Judul Buku : Revolusi Perilaku Keagamaan di Pedesaan Yogyakarta
Penulis : Hyung-Jun Kim
Tebal Buku : xxxiii + 396 halaman
Cetakan : Juli 2017
Penerbit : Suara Muhammadiyah
Perilaku keagamaan urban/perkotaan lekat dengan Muhammadiyah.Muhammadiyah seringkali dianggap sebagai organisasi yang menyebarkan dakwahnya di kalangan masyarakat “kelas atas” dan tinggal di kota. Pandangan itu tidak salah jika berkaca kiprah Kiai Dahlan di Kauman Yogyakarta. Namun, organisasi reformis ini tidak hanya berkembang dan tersebar di daerah kota, tetapi juga di pedesaan.
Dalam konteks perkembangan Muhammadiyah di pedesaan Yogyakarta, Hyung-Jun Kim melalui buku Revolusi Perilaku Keagamaan di Pedesaan Yogyakarta ini menunjukkan secara gamblang bahwa Muhammadiyah menjadi motor perubahan keberagamaan di daerah pedesaan. Hyun-Jun Kim melalui karya yang diangkat dari disertasinya ini menunjukkan bahwa Muhammadiyah mampu berkiprah dalam mewarnai sosio-kultural masyarakat desa.
Pengajian
Dalam proses pembauran itu, Guru Besar Antropologi pada Kangwon National University ini menyebut bermula dari pengajian dan diakhiri dengan pengajian pula. Pengajian memainkan peran penting dalam menjembatani para cendekiawan reformis di kota dan para petani buta huruf di desa. Sang khatib yang mengisi khutbah di masjid dusun menjadi audiens dalam pengajian di sekolah-sekolah atau kantor. Sedangkan penceramah di sekolah-sekolah dan kantorkantor adalah peserta dalam pengajian yang disampaikan oleh cendekiawan modernis dari universitas-universitas Islam atau organisasi-organisasi Islam tingkat nasional. Dengan begitu, gagasan-gagasan para cendekiawan reformis secara bertahap menyebar dari kota ke desa (hal. 115-116).
Pengajian menjadi sarana komunikasi dan menjadi ujung tombak penyebaran Muhammadiyah di desa. Melalui pengajian seorang penceramah akan belajar dan memahami sosiologi masyarakat. Saat seorang penceramah mampu memahami kemauan masyarakat, maka ide-ide Islam modernis/reformis sedikit demi sedikit akan diterima oleh masyarakat.
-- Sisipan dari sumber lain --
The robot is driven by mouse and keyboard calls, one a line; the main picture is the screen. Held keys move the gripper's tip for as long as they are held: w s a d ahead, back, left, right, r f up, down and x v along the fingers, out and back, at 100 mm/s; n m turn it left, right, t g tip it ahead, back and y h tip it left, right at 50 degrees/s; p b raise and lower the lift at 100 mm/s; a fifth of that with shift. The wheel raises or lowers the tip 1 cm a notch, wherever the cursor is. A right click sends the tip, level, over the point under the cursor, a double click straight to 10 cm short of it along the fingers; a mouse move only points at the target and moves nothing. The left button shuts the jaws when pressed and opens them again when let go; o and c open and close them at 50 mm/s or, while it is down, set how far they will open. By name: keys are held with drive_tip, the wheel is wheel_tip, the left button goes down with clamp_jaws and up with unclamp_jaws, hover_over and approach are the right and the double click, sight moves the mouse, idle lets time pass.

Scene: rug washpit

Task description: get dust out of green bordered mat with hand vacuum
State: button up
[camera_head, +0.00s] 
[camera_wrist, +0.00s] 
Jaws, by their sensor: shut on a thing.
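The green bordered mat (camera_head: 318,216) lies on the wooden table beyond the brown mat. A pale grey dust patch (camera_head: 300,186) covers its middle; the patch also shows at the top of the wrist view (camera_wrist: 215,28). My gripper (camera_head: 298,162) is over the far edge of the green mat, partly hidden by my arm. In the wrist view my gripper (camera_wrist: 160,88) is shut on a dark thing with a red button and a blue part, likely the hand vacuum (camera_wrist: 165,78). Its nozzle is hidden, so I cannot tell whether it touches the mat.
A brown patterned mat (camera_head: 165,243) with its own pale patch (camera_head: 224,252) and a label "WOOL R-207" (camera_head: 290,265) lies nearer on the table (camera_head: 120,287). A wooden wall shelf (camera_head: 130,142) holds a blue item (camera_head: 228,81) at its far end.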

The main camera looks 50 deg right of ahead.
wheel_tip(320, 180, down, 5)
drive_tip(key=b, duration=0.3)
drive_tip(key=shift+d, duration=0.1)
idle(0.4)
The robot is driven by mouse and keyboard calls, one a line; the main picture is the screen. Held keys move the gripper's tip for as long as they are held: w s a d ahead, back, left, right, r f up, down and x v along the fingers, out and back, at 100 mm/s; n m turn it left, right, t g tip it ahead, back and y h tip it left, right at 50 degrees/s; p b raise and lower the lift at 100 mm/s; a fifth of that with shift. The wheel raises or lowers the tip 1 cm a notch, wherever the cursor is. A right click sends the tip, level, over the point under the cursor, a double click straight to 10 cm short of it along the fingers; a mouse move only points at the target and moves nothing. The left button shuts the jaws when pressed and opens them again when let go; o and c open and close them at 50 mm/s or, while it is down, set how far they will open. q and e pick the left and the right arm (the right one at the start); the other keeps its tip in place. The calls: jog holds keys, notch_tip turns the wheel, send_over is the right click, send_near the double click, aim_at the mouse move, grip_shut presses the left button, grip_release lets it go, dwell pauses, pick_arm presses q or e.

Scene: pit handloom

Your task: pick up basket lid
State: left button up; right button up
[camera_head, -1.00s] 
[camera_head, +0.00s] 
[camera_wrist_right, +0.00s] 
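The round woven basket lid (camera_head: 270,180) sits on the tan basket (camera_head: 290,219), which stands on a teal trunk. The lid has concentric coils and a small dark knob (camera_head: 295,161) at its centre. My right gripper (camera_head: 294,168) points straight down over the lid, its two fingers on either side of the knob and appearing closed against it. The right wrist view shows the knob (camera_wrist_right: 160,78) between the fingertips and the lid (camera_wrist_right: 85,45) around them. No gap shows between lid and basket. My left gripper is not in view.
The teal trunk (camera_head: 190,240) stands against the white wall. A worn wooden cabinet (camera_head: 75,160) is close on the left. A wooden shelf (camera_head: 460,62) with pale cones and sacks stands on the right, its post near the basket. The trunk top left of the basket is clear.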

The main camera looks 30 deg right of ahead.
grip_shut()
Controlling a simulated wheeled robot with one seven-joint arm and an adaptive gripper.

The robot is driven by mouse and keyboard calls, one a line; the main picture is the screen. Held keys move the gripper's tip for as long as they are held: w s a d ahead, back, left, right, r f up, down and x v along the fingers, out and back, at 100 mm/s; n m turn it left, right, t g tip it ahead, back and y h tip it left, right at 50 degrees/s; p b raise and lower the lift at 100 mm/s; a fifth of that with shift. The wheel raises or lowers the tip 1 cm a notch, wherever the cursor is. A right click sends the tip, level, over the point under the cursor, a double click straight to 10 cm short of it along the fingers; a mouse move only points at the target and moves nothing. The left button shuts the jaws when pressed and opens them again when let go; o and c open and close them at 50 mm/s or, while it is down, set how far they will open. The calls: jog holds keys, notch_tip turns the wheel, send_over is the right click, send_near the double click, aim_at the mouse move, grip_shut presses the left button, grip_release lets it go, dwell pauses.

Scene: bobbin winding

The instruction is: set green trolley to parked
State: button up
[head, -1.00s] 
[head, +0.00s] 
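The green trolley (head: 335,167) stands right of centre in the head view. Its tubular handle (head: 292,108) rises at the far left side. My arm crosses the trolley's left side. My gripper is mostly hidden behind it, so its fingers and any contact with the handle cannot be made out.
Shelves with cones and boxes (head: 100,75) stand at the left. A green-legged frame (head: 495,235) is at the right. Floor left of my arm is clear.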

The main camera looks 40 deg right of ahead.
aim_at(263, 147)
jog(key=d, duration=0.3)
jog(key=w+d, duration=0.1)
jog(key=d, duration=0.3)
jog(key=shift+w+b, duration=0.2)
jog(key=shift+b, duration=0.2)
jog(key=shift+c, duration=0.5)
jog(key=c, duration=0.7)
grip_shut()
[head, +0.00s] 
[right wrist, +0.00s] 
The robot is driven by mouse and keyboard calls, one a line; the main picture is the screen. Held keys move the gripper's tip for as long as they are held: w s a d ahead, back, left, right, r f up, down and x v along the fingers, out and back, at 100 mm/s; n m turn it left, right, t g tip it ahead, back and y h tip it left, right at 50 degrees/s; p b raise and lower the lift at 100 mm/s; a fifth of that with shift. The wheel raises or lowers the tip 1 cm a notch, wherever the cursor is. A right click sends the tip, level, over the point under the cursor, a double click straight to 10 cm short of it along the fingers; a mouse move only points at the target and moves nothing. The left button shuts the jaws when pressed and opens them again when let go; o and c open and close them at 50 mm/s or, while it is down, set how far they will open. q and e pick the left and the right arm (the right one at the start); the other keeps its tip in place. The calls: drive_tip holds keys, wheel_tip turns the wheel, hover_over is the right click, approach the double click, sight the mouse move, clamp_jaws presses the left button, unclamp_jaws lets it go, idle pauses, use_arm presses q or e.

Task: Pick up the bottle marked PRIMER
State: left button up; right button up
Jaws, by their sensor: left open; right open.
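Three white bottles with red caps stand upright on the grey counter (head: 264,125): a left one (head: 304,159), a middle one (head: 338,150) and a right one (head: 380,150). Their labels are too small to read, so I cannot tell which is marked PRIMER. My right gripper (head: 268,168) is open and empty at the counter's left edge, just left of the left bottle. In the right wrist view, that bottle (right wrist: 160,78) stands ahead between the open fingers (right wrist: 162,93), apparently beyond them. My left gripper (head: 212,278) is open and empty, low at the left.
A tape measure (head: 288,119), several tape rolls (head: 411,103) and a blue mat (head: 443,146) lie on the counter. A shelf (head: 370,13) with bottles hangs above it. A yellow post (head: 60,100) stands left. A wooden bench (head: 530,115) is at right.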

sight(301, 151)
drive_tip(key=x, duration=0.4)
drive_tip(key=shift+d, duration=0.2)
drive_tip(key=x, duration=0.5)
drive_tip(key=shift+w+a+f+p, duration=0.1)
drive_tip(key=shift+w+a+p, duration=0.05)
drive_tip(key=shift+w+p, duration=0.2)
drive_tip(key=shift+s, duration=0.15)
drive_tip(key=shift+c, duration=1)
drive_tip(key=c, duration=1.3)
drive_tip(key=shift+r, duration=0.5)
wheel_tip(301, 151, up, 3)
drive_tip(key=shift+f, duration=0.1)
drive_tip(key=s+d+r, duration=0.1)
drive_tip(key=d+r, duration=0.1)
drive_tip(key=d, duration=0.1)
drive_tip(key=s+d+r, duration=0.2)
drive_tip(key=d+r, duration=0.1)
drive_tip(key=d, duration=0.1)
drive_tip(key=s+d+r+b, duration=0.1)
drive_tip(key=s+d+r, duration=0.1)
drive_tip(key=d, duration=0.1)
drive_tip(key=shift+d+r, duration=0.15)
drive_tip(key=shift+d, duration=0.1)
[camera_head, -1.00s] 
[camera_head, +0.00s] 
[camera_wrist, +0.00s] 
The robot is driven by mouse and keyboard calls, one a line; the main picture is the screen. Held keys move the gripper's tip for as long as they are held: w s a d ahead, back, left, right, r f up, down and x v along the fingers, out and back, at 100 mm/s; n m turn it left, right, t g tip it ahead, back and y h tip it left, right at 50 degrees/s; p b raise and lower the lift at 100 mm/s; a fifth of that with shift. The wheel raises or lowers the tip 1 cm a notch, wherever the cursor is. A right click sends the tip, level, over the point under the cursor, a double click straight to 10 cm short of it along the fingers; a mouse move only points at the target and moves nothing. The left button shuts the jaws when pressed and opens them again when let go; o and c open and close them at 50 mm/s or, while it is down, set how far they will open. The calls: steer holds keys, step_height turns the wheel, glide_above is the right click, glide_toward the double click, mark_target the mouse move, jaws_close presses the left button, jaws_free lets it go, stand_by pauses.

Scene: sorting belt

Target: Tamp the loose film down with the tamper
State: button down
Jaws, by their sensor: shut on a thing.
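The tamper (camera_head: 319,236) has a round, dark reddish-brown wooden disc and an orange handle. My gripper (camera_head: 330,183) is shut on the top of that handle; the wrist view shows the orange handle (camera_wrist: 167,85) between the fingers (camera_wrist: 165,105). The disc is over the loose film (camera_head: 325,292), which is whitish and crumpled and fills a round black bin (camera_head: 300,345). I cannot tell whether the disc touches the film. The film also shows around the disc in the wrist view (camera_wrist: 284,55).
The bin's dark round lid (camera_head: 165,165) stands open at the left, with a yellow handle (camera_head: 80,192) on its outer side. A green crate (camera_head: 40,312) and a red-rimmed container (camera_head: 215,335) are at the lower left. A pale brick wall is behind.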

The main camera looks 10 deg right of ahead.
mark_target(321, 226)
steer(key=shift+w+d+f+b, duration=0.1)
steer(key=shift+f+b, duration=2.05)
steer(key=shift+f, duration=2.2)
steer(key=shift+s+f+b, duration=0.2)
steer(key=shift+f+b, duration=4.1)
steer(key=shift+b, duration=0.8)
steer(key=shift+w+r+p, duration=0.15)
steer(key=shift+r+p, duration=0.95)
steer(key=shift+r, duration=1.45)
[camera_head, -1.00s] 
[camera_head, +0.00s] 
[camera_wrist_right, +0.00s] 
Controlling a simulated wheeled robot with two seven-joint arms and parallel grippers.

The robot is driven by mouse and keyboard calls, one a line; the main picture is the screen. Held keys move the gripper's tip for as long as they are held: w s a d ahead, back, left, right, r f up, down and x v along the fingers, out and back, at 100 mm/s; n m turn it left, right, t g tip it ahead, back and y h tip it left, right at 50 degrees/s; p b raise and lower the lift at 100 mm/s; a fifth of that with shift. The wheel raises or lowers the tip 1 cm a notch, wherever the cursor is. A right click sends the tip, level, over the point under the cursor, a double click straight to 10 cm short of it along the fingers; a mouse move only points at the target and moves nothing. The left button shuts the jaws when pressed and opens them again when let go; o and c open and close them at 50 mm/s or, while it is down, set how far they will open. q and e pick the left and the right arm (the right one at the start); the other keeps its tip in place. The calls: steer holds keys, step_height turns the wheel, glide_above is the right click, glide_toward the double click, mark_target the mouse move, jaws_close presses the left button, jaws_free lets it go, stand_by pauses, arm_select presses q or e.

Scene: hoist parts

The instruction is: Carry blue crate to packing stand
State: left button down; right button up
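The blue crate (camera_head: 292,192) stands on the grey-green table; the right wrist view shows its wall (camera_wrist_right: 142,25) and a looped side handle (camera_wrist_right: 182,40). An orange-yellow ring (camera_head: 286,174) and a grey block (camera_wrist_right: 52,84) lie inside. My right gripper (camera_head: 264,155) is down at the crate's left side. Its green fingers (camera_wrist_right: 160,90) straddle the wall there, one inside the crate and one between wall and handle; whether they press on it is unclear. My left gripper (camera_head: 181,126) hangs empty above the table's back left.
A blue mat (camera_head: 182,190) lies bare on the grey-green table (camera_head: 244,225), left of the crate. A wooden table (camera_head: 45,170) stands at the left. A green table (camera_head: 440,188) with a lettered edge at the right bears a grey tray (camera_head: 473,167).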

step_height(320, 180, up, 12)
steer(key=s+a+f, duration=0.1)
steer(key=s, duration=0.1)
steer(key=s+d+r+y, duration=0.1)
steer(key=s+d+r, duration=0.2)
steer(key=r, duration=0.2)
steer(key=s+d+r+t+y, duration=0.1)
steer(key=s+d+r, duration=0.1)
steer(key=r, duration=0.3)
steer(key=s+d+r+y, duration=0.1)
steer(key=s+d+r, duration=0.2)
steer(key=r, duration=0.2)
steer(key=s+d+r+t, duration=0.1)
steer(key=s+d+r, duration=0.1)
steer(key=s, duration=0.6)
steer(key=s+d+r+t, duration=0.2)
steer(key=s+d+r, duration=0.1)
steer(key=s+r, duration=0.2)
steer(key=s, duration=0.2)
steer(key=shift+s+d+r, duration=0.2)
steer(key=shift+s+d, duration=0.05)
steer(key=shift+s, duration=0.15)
Selain itu, pria kelahiran Seoul, Korea Selatan, 7 Juni 1965 ini menunjukkan bahwa keberadaan Muhammadiyah di pedesaan tak lepas dari upaya para dai dalam memaknai ritual keagamaan. Mereka tidak langsung menyalahkan perilaku itu, namun, dengan jalan melakukan islamisasi ritual keagamaan.
Kontekstualisasi
Hyun-Jun Kim menulis, warga Muslim reformis menempatkan praktik-praktik tradisional ke dalam konteks Islam dengan cara menyuntikkan makna baru kepada praktik-praktik itu. Mereka berupaya menafsirkan kenduri dalam hubungan dengan konsep sedekah (yang dipuji dalam Islam) dan merekontekstualisasi makna-makna makanan-makanan upacara dalam perspektif Islam (hal 205).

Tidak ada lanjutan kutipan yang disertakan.